My bass is a simple Ibanez RBX with three knobs. One of them is the master volume, the other is a combination of tone knob and pickup selector, the third one I'm not sure what it does :)
Most Gibson-style guitars for example have a switch for it, but two separate volume controls for the two pickups. So you set the switch to use both, and then tweak with the 2 volume knobs what you want of which pickup.
Having a crossfader-style knob for the pickups is new to me.. but then again, I know little of bass guitars.
As a general rule, rolling back to 0 results in a bassier sound, and up at 10 is treblier.
Those knobs matter little with the game. The game auto tunes through the built in AMP for each song.

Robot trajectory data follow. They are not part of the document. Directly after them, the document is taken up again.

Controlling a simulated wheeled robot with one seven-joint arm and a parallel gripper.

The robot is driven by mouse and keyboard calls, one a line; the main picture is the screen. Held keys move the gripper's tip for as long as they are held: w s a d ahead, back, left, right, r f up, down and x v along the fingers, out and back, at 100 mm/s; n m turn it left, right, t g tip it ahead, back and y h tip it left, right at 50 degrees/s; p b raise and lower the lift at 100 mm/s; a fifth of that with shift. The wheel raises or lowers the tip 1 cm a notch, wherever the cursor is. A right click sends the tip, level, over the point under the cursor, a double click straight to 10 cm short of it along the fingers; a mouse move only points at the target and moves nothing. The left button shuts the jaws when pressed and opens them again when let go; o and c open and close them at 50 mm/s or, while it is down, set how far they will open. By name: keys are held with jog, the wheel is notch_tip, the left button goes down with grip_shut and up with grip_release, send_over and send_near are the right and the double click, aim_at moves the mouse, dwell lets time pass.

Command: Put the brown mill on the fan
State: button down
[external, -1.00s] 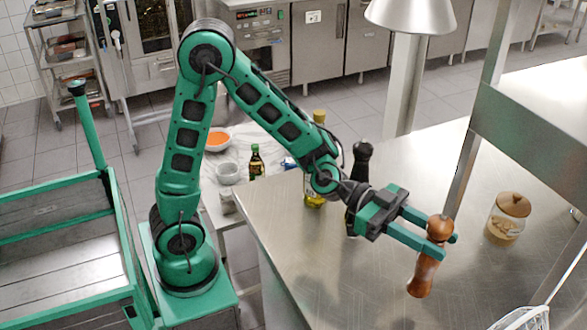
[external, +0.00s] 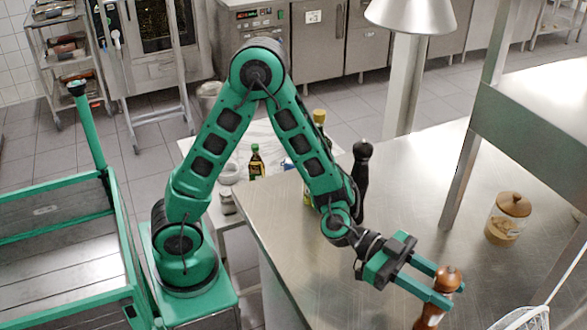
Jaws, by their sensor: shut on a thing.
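My gripper (external: 448,289) is shut on the brown mill (external: 431,315), a turned wooden piece with a rounded top. The fingers hold it near its upper part. The mill is roughly upright with a slight tilt, and its lower end is cut off by the bottom edge of the picture. A white wire cage (external: 522,319), which looks like the fan, shows only in part at the bottom right. The mill is to its left, with a gap between them in the picture.
The steel counter (external: 405,190) is clear around the gripper. A glass jar with a wooden lid (external: 508,218) stands at the right, near the raised shelf (external: 535,110) and its post. A black mill (external: 361,182) and bottles stand behind my arm.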

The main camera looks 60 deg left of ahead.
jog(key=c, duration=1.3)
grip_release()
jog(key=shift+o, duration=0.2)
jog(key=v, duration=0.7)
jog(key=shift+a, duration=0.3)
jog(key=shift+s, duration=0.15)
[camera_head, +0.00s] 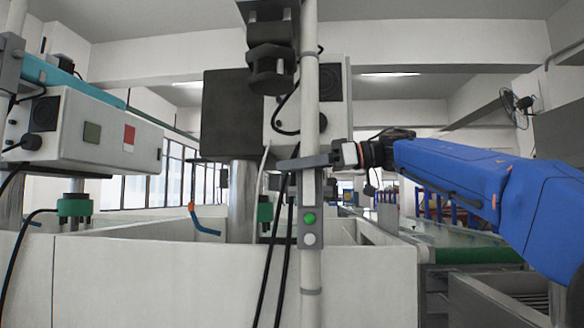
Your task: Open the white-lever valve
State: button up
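My gripper (290,172) is at the end of the blue arm that reaches in from the right. Its grey fingers point left, at the height of the grey vertical pipe (310,110) in the middle. The pipe overlaps the finger area, so the gap between the fingers is not clear. I cannot make out a white-lever valve for certain. A thin pale strip (262,172) shows just left of the fingers, and I cannot tell if it is a lever or a cable. A bent blue pipe piece with an orange-red end (205,222) stands inside the tank, lower left of my gripper.
White tank walls (150,285) fill the lower front. A button box (309,226) with green and white buttons is on the pipe. Black cables hang beside it. A white control box (85,132) is at left, and a green conveyor (470,253) at right.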

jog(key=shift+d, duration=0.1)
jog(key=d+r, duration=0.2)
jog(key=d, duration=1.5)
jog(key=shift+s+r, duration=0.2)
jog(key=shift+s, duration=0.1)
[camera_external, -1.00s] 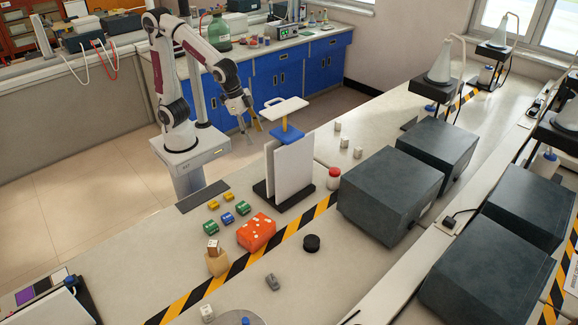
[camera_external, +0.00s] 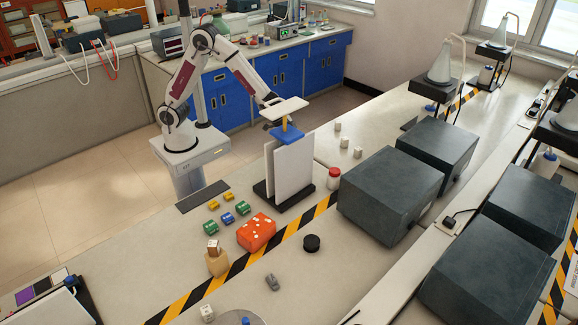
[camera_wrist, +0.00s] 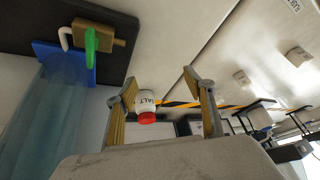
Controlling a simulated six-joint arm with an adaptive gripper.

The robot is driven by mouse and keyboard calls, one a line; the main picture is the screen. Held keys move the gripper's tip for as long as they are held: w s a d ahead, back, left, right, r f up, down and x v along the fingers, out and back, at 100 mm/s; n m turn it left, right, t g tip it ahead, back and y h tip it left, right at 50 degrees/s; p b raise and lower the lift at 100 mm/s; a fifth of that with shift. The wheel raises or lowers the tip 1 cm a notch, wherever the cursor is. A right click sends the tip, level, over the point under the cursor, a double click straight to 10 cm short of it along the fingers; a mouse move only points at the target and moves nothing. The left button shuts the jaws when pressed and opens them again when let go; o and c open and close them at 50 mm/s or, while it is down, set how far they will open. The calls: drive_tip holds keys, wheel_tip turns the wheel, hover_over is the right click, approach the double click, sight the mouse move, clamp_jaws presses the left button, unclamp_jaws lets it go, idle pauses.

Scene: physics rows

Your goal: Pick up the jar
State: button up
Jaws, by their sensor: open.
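The jar (camera_external: 333,177) is small and white with a red lid. It stands upright on the bench, just right of the board stand. In the wrist view the picture is turned over, and the jar (camera_wrist: 146,107) with "SALT" lettering shows beyond my fingers, between them and nearer the left one. My gripper (camera_wrist: 160,90) is open and empty, with nothing between its fingertips.
A large dark box (camera_external: 390,195) stands just right of the jar. A black puck (camera_external: 311,243) lies in front.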

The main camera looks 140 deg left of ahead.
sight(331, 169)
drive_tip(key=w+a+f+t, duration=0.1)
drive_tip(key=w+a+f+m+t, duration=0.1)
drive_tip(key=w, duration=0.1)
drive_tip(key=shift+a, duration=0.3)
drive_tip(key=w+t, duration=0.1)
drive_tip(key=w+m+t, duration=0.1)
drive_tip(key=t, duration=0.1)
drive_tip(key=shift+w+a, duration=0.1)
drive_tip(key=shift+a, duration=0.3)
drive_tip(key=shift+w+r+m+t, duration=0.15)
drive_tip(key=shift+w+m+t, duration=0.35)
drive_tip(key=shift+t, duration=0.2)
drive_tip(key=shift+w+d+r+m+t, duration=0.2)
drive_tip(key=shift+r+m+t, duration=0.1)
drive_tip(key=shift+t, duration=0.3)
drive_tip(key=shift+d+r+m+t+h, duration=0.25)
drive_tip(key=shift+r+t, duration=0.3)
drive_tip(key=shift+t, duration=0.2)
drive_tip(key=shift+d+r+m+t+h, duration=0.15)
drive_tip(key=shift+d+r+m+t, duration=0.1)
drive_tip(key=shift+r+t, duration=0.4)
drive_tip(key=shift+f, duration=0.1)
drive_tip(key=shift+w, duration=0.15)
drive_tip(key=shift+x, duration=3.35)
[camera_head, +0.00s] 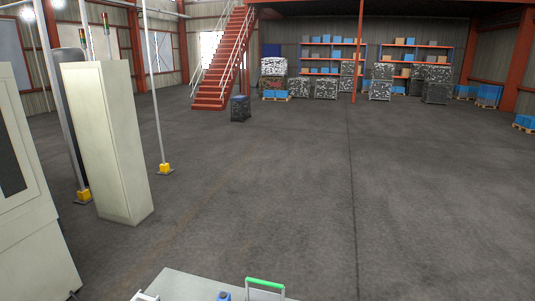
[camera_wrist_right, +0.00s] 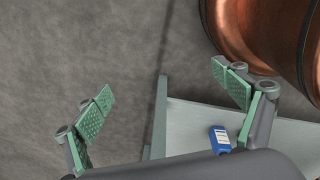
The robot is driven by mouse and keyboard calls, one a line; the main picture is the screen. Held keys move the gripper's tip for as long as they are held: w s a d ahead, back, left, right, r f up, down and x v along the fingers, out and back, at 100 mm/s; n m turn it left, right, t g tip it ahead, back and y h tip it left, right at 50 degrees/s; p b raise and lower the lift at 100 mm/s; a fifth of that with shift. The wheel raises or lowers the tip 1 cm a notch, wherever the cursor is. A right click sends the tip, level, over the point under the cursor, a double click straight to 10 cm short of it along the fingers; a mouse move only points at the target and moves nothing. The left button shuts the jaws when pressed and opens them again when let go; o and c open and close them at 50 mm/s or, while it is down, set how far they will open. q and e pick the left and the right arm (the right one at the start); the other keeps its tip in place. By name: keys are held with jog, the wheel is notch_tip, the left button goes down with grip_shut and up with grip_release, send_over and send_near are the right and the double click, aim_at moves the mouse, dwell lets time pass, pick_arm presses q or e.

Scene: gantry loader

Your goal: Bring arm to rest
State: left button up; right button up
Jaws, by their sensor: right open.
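My right gripper (camera_wrist_right: 163,90) shows in the right wrist view. Its two green-padded fingers are spread wide apart, with nothing between them. The fingers are over the grey floor and the edge of a pale surface (camera_wrist_right: 190,117). No arm or gripper of mine can be made out in the head view, and my left gripper is in neither view.
A small blue object (camera_wrist_right: 220,139) lies on the pale surface, near the right finger. A large copper-coloured round body (camera_wrist_right: 250,30) is close at the upper right. In the head view, a pale tabletop (camera_head: 190,285) with a green-topped handle (camera_head: 265,282) is at the bottom. A cream cabinet (camera_head: 110,150) stands left; the middle floor is clear.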

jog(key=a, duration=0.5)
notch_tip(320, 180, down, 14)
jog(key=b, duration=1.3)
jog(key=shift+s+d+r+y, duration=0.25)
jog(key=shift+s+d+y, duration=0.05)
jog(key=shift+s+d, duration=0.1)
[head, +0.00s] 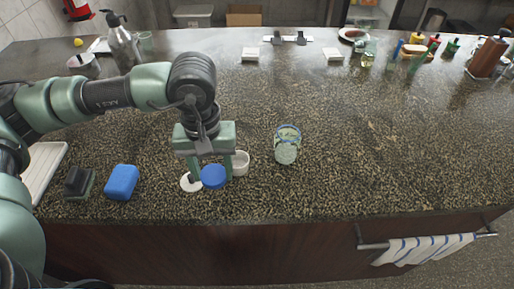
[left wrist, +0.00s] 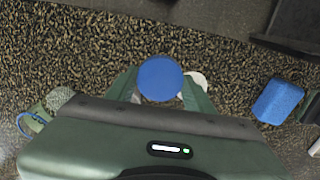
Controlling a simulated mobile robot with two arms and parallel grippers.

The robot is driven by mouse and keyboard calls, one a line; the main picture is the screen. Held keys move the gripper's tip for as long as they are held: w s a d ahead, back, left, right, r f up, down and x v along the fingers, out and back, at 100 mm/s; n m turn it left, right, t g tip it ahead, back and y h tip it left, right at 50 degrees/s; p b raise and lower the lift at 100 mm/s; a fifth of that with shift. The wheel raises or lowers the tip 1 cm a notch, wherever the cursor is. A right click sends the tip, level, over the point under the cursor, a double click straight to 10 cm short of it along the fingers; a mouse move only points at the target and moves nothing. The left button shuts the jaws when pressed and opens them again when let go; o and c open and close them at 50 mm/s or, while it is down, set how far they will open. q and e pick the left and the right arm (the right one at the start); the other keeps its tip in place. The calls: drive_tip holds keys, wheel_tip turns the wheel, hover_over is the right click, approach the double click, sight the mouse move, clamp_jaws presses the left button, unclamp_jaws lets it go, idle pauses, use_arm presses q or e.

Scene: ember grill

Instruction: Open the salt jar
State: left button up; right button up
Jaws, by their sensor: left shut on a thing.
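My left gripper (head: 212,174) points down at the counter and is shut on a blue round lid (head: 214,177). In the left wrist view the blue lid (left wrist: 160,78) sits between the two fingers (left wrist: 161,92). I cannot tell whether a jar body is under it. A small white pot (head: 241,164) stands just right of the gripper, partly behind its finger. A flat white disc (head: 190,182) lies just left of the blue lid and shows partly in the left wrist view (left wrist: 197,80). No label tells which is the salt jar. My right gripper is out of view.
A glass jar (head: 287,147) stands to the right of the gripper. A blue sponge (head: 121,182) and a dark block (head: 79,181) lie to the left, near a white tray (head: 45,172). Bottles (head: 416,45) stand at the back right. The counter's right front is clear.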

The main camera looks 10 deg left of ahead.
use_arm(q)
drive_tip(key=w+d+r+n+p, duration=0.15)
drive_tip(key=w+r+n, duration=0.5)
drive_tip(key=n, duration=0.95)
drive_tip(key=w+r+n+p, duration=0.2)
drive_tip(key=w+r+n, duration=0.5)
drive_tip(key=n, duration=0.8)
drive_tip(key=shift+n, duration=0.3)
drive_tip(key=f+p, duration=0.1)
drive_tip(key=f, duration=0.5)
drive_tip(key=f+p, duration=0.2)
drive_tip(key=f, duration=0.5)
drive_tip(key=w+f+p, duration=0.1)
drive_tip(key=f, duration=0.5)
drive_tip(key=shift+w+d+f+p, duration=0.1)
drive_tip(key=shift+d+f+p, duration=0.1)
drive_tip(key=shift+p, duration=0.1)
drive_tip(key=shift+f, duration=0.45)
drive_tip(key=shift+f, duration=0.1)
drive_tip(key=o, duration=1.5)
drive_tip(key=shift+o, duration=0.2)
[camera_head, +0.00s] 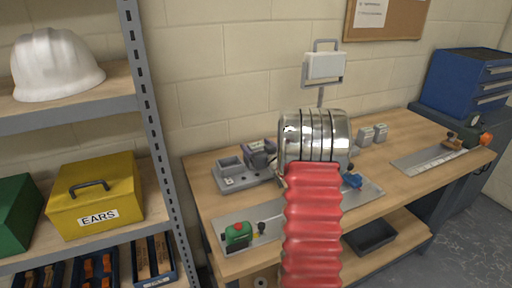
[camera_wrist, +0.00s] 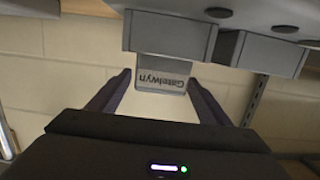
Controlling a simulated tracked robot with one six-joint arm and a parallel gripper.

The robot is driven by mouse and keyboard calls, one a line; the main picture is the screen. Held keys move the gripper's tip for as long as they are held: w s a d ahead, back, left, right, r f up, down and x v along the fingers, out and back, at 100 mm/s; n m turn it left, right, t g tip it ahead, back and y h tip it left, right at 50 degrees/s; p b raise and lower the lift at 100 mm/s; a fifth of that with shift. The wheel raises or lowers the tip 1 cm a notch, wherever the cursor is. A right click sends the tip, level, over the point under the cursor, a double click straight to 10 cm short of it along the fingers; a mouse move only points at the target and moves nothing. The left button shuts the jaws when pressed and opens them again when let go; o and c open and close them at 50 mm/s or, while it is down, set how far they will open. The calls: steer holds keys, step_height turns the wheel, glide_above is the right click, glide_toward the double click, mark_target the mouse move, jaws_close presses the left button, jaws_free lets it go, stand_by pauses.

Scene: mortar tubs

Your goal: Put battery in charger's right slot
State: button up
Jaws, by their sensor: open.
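The grey charger (camera_head: 243,180) stands on the bench to the left of my arm, and its empty left slot (camera_head: 230,165) faces up. My dark gripper (camera_head: 262,148) is over its right side. The wrist view looks upside down: the charger's two slot housings show at the top, the right one (camera_wrist: 170,35) and the left one (camera_wrist: 268,52). A light grey battery (camera_wrist: 162,75) labelled "Gatelwyn" sticks out of the right housing. My open gripper (camera_wrist: 159,82) has one finger on each side of it, with gaps showing. I cannot tell how deep the battery sits.
Chrome and red arm parts of mine hide the bench middle. Two small grey blocks (camera_head: 372,134) stand behind. A metal plate (camera_head: 262,222) with a green-topped tool (camera_head: 237,234) lies in front. A shelf rack (camera_head: 150,120) stands close on the left. A blue toolbox (camera_head: 465,80) is far right.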

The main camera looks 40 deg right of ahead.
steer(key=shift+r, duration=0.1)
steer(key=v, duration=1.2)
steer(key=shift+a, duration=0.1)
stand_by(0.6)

Though it will make a difference, it doesn't make NEAR the difference it does on a real AMP.
As for bass guitars, if there isn't an actual switch (which some bass guitars do not have) then yes, it will be a crossfading knob. It actually gives you a lot more control on the tone you're producing.
I'm not sure how many knobs you have on your thunderbird, but usually just looking it up online at Guitar Center or the Gibson/Epiphone site will tell you more.
some guitars and basses dont even support a tone knob anymore as many dont use it except to warm the tone which can all be done via your fx gear or via a pickup selecter switch
Yeah, cheers, I only have 3, so I figured 2 pup's + volume is what It is, I have not found the gibson/epi site to be very informative, lol.